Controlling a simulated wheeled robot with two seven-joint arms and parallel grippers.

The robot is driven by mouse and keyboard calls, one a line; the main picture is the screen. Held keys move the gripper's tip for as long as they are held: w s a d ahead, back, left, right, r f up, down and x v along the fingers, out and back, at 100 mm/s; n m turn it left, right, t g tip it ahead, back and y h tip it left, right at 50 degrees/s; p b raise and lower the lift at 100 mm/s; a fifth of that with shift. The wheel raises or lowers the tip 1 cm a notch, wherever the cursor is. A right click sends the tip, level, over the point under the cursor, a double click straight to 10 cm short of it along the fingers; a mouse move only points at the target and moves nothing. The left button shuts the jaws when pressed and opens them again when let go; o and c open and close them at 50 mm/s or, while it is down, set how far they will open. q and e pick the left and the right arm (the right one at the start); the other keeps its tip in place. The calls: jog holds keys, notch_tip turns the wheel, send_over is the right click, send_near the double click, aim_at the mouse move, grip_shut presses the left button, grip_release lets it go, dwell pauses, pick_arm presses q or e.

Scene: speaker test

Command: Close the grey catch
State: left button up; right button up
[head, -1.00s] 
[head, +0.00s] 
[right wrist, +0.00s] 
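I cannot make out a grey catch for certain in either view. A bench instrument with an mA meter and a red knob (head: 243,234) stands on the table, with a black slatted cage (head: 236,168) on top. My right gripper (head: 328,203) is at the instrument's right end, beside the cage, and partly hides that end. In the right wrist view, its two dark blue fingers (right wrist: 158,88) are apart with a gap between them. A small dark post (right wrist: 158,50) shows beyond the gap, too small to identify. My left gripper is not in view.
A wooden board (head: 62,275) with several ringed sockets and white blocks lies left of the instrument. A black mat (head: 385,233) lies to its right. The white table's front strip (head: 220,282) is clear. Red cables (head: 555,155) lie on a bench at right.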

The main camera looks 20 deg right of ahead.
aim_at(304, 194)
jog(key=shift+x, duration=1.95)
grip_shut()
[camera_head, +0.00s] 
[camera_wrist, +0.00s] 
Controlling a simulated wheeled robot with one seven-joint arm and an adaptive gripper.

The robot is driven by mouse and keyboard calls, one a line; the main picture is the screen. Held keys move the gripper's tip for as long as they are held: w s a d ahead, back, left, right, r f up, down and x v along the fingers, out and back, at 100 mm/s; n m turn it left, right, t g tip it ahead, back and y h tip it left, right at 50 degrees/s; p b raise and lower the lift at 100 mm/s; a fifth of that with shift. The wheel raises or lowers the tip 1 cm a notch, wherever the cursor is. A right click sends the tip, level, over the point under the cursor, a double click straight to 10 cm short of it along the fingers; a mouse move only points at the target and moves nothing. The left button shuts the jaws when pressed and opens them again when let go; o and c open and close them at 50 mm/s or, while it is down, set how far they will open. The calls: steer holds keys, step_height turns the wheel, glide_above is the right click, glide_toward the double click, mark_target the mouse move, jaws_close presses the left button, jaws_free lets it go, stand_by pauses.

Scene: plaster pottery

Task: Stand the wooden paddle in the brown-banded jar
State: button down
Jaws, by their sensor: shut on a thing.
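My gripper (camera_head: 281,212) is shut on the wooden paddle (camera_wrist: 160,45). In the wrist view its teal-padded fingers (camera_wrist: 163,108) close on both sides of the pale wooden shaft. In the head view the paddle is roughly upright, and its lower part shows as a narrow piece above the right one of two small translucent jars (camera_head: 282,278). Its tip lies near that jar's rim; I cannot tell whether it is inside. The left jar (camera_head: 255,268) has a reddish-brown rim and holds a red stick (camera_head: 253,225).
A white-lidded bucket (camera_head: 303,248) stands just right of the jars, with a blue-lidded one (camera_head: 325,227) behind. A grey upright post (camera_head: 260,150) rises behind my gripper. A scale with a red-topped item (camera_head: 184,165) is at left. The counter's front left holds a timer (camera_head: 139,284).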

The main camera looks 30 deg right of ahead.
──────
From the listing, copy each line containing the word "State".

State: left button up; right button up
State: button down

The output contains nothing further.